__What to work on__:
Work out how many lines of the data hold the string "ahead", and reply with that number alone.

__Dataset content__:
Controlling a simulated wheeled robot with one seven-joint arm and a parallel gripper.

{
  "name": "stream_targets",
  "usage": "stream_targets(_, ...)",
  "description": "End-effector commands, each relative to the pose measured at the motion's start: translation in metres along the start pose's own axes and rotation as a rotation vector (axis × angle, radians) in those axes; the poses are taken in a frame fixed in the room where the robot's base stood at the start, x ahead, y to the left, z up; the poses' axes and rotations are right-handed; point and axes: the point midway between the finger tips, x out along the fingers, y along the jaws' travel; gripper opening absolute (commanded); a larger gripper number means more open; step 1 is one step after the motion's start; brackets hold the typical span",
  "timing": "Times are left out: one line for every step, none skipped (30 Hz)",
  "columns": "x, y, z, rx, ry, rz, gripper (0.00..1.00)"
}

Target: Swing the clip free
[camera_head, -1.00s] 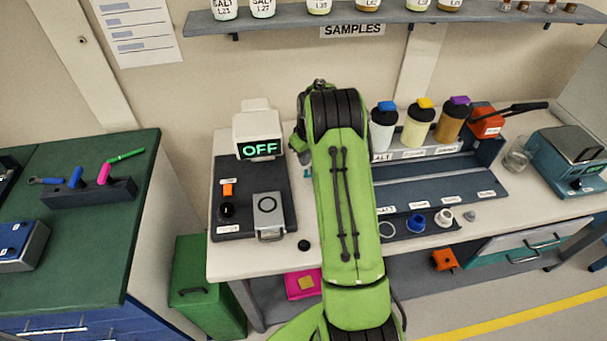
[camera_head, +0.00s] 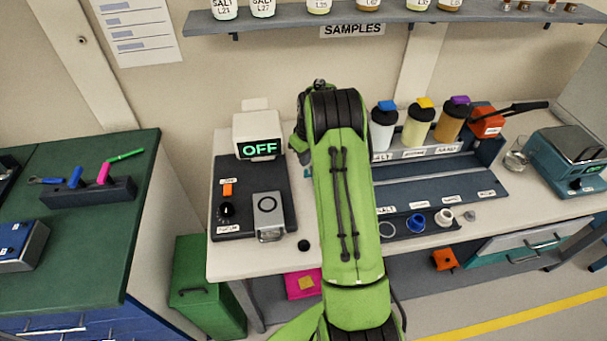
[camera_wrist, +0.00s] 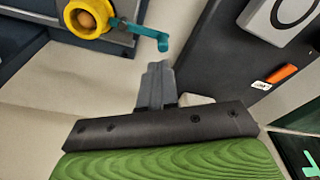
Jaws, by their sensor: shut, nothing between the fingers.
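The clip (camera_wrist: 140,30) is a teal bar with a bent-down end, seen in the wrist view at the top. It reaches right from a yellow ring (camera_wrist: 75,24) that surrounds a round tan-orange thing (camera_wrist: 88,19). My gripper (camera_wrist: 158,66) is shut and empty, its fingertips just below the clip's bent end in the picture. A small gap shows between them; I cannot tell the depth.
A dark panel (camera_head: 232,172) with an OFF display (camera_head: 259,149), an orange switch (camera_head: 228,190) and a silver plate (camera_head: 268,212) lies left of my arm. Capped bottles (camera_head: 418,125) and a dark tray (camera_head: 440,190) are to the right. The pale bench front (camera_head: 228,262) is mostly clear.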

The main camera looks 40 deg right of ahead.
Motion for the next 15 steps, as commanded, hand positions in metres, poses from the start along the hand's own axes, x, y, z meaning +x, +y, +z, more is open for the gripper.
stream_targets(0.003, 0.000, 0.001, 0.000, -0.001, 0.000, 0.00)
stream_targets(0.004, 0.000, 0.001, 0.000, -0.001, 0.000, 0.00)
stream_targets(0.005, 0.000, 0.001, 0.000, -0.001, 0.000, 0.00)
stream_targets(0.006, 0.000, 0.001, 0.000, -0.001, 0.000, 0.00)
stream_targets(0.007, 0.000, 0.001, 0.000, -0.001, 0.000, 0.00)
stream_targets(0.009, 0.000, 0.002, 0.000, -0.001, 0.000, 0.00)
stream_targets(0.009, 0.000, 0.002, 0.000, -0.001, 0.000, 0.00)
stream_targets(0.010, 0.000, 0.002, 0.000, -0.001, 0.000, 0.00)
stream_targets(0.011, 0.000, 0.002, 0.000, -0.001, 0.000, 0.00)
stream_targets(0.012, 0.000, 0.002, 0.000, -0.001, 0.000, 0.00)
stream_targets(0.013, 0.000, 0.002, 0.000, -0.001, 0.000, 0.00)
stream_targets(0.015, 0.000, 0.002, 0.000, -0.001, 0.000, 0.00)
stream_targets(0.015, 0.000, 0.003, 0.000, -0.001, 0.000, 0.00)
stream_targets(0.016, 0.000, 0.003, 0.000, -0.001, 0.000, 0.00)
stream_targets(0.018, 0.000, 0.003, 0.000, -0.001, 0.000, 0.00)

__The completed task__:
2